Il y a de nombreuses formes de paniers différentes. La forme que j’explore est celle des paniers fantaisie et l’un des principaux détails des paniers fantaisie est en fait ce jikiji'j. Et un jikiji'j est comme un coquillage ou un bigorneau qui vient de l’environnement et qui a été transformé en un élément décoratif sur le panier. Sur le dessus, il y aurait normalement du foin d’odeur, mais pour moi, dans l’histoire que j’essaie de raconter avec ce panier, c’est du ruban de signalisation fluorescent orange. Et ce ruban orange fluorescent se rapporte à l’exercice dont je parlais, qui s’intitule Pendant qu’ils empoisonnent les tourbières, nous tressons encore le foin d’odeur. Ce panier est donc le résultat de cet exercice, de cet exercice d’endurance sur les terres. Et puis, vous pouvez voir aussi à l’intérieur. J’ai utilisé une sorte de ruban noir et blanc, de sorte que le panier ressemble presque à un code, comme une sorte de code photo (elle fait un geste comme si elle scannait un code QR avec un téléphone portable). D’ailleurs, c’est l’un de mes paniers préférés, parce qu’il est très futuriste. Et le processus était aussi véritablement ancré en moi quand je travaillais avec le matériau pour activer une mémoire musculaire dans mes mains, puis plus profondément en puisant dans ma mémoire génétique. C’est pourquoi j’appelle ces paniers les paniers intergalactiques l’nu parce que dans mon récit, et dans l’histoire que j’essaie de raconter, il était question des ancêtres qui descendaient des étoiles et nous montraient des méthodes de tissage et de fabrication avec ces nouveaux matériaux synthétiques et étranges « que pouvons-nous créer? » Oui, je suppose que c’est l’histoire que j’essayais de raconter en créant ces paniers.
En fait, je pense vraiment aux mains et plus particulièrement aux mains comme étant une voie de transit du temps qui passe. C’est vraiment ancré dans le passé et ce que nous fabriquons avec nos mains passe à la postérité et tout cela est entrelacé et tissé : imbriqué. Pour moi le panier est comme un récipient qui englobe le passé, le présent et l’avenir. Et j’ai été vraiment inspirée par les photos d’archives de vanniers, celles d’il y a longtemps jusqu’à celles d’aujourd’hui, et j’aime regarder des images et être inspirée par les mains qui ont tissé ces paniers qui continueront à le faire quand j’aurai moi-même disparu. Je me dis que si je tisse des paniers, et que ces paniers se retrouvent dans d’autres lieux, et qu’ils seront peut-être pris en photo, ce sont des choses que nous laisserons derrière nous, c’est le travail de nos mains. Et oui, nous sommes des voyageurs dans le temps!

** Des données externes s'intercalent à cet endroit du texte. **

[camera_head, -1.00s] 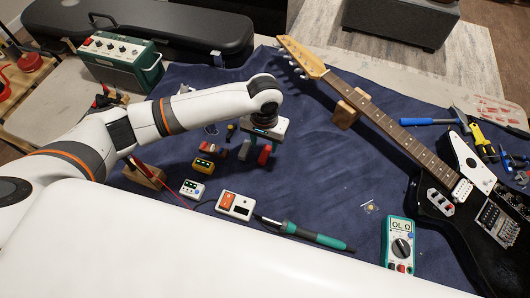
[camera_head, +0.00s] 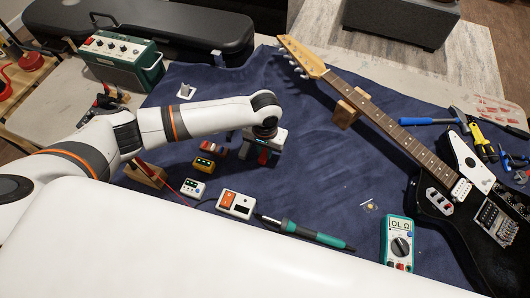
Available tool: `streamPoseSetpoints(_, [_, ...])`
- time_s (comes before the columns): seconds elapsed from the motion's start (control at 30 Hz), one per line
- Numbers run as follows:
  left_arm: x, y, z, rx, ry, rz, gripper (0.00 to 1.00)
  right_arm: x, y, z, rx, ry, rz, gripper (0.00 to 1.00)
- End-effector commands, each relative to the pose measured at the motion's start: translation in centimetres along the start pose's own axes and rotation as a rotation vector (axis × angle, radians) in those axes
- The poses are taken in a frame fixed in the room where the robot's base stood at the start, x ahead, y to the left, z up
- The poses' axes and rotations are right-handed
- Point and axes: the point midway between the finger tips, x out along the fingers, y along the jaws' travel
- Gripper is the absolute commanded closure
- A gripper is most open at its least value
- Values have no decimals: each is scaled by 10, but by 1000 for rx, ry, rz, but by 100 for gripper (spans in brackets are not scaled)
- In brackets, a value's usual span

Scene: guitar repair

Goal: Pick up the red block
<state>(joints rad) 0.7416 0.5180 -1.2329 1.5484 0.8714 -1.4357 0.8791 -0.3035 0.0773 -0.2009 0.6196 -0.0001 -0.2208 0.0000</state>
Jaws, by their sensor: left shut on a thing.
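The red block (camera_head: 263,157) is on the dark blue mat (camera_head: 320,175) near the middle of the view, with only a small part of it showing below my left gripper. My left gripper (camera_head: 262,154) points down with its fingers on either side of the block and is shut on it. The wrist hides the block's top. I cannot tell whether the block touches the mat. My right gripper is not in view.
Red (camera_head: 213,149) and yellow (camera_head: 203,164) pedals and a white pedal (camera_head: 193,188) stand left of the gripper. A soldering station (camera_head: 236,204) with its iron (camera_head: 305,233), a multimeter (camera_head: 398,243) and a guitar (camera_head: 440,180) lie nearby. The mat's middle is clear.

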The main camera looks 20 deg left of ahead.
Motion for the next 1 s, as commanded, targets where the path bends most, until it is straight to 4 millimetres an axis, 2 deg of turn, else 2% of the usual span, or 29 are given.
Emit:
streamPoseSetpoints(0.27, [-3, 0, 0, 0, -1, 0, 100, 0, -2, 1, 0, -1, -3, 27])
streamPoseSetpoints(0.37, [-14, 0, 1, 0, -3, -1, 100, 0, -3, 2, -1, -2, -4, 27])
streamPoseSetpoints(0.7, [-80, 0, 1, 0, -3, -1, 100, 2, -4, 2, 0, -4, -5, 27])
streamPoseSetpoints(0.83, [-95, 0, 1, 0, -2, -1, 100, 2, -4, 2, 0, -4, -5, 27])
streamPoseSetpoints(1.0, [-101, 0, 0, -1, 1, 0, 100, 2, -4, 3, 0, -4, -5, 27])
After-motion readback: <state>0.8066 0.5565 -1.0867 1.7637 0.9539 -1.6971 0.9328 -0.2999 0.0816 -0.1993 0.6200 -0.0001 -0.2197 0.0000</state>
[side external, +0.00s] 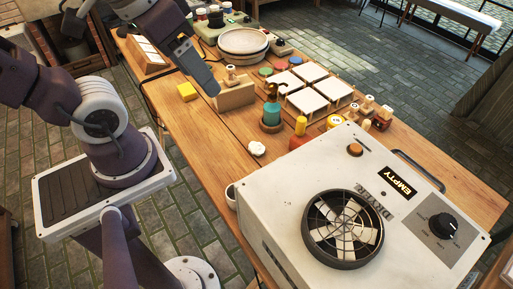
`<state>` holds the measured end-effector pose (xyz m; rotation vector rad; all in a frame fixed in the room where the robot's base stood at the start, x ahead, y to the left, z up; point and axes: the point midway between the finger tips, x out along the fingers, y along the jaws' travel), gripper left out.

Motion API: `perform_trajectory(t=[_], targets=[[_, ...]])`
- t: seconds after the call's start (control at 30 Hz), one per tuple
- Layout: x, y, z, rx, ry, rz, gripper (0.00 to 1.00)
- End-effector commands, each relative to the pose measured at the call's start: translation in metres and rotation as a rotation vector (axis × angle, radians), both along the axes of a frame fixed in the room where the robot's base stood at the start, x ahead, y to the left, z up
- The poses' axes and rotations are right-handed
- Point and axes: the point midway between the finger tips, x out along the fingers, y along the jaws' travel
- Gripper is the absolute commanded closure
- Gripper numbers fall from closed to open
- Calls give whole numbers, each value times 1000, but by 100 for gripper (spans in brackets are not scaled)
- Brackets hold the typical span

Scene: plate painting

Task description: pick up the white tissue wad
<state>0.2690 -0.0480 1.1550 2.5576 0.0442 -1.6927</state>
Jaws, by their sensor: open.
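A teal bottle (271,112) stands just behind the wad. The large white dryer box (285,195) stands in front and to the right. A yellow sponge (187,91), a wooden block (236,95) and white tiles (307,101) lie farther back. Table left of the wad is clear.

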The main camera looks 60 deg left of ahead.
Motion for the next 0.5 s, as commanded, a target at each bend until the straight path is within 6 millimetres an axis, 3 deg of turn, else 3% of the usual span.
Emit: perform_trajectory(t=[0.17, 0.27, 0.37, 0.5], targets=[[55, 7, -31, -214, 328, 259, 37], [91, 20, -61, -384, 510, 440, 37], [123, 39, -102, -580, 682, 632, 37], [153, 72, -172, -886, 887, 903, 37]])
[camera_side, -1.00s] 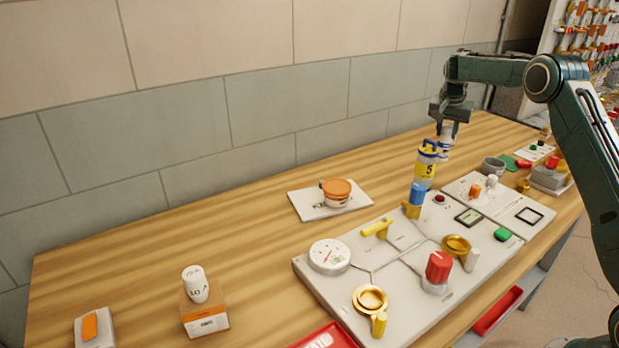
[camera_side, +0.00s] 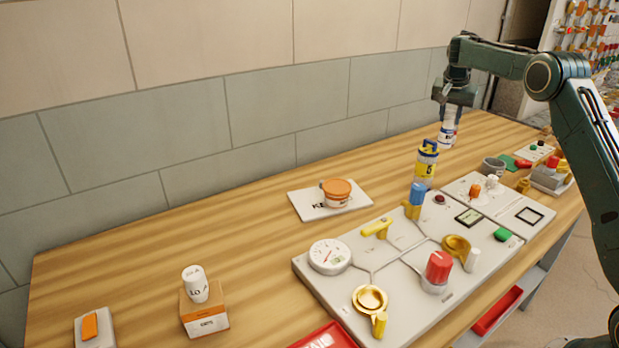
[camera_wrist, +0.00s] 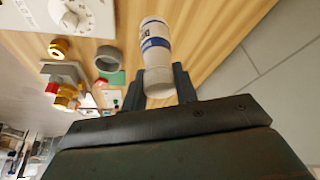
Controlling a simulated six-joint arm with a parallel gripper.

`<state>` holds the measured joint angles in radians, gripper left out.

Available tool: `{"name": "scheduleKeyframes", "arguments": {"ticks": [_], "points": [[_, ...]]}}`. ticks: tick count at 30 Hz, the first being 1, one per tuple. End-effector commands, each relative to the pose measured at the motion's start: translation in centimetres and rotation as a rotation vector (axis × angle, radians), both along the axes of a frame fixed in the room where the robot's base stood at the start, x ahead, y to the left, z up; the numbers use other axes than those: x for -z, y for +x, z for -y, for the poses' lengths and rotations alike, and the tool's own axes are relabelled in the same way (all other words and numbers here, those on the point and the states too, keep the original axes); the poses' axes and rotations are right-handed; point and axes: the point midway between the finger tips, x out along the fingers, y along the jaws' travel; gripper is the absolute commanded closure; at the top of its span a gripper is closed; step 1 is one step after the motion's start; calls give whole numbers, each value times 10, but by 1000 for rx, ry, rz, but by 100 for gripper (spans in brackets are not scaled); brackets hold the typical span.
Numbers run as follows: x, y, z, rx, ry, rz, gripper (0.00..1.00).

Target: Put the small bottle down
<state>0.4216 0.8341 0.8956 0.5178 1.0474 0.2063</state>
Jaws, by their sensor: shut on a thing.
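A small white bottle with a blue band (camera_side: 447,132) is in my gripper (camera_side: 452,108) in the side view, at the far right of the wooden table. My gripper is shut on the bottle's end and points down. In the wrist view the bottle (camera_wrist: 156,50) lies between the two dark fingers (camera_wrist: 160,85), with blue lettering on its label. The bottle appears upright in the side view. I cannot tell whether its base touches the table. A yellow and blue container (camera_side: 427,160) stands in front of it, to the left, apart from it.
A control panel (camera_side: 340,284) with knobs and a gauge fills the table's front. A grey cup (camera_side: 493,166) stands to the right of the bottle. The wooden table (camera_side: 250,205) is bare along the wall.

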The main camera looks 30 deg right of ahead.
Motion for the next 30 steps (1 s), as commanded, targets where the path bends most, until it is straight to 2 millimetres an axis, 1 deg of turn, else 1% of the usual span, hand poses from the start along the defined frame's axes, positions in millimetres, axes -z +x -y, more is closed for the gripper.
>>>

Et une autre chose à laquelle j’ai beaucoup réfléchi, c’est que, en tant que vannière, je m’assure que mon nom fait partie mes paniers, surtout lorsqu’ils sont présentés dans une collection, ainsi que le lieu où ils ont été fabriqués et les mains qui ont tissé ces matériaux. Je pense que c’est très important parce que, dans beaucoup de collections de musées, on peut lire « artisan inconnu » ou d’autres termes tout aussi déshumanisants. Donc, je veux continuer à tisser, mais à travers mes paniers je veux m’assurer que l’on sache « c’est ici que ces paniers ont été tissés, et ça c’est la personne qui les a tissés et ça c’est sa famille. » Et c’est une forme de revendication et aussi de résistance aux grands récits coloniaux qui ont pris forme, et qui ont vraiment façonné une grande partie de notre histoire, mais pas toute notre histoire.

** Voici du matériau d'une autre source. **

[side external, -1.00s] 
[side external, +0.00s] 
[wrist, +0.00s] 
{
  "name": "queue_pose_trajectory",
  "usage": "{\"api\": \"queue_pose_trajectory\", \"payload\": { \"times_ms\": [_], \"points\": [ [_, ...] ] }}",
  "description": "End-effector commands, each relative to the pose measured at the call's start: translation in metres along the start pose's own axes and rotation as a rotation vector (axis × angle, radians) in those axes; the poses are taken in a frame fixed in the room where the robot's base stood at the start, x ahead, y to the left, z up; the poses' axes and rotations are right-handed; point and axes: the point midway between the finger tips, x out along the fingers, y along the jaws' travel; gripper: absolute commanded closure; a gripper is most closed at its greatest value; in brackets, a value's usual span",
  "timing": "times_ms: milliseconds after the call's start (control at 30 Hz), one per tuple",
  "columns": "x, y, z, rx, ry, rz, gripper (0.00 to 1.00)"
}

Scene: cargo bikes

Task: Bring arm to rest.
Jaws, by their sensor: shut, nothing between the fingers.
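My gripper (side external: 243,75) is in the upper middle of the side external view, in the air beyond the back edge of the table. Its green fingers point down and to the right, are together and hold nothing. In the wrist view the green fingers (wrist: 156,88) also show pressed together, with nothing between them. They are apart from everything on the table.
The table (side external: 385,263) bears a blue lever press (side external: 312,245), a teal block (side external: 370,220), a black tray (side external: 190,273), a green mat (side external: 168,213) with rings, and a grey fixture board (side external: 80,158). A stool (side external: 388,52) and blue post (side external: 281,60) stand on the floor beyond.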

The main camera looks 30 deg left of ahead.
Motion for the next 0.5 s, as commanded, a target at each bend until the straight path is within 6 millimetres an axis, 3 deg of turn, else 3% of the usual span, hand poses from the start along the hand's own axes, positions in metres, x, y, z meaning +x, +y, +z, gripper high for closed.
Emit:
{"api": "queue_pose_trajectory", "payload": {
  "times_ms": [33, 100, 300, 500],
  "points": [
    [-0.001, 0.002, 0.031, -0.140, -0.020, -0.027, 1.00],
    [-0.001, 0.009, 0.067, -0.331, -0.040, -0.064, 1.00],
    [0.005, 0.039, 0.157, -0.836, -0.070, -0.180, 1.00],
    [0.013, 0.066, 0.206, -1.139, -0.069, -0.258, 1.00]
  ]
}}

Il s’agit donc bien d’une collaboration avec les matériaux, mais aussi avec la manière dont les matériaux sont rassemblés. Je ne vais pas dans les bois toute seule, vous savez, j’ai un ami ou un cousin qui vient avec moi. Le fait d’aller sur les terres et d’être avec quelqu’un ou avec la communauté sur les terres : c’est tellement important. Et même si cela n’apparaît pas clairement dans l’œuvre d’art finie, cela fait partie intégrante du processus. Donc oui, je collabore avec les matériaux et chaque fois que c’est possible, c’est une collaboration avec un ami ou un membre de la famille pour à la fois apprendre et transférer des connaissances. Et aussi pour passer du temps ensemble! Je pense que c’est vraiment important.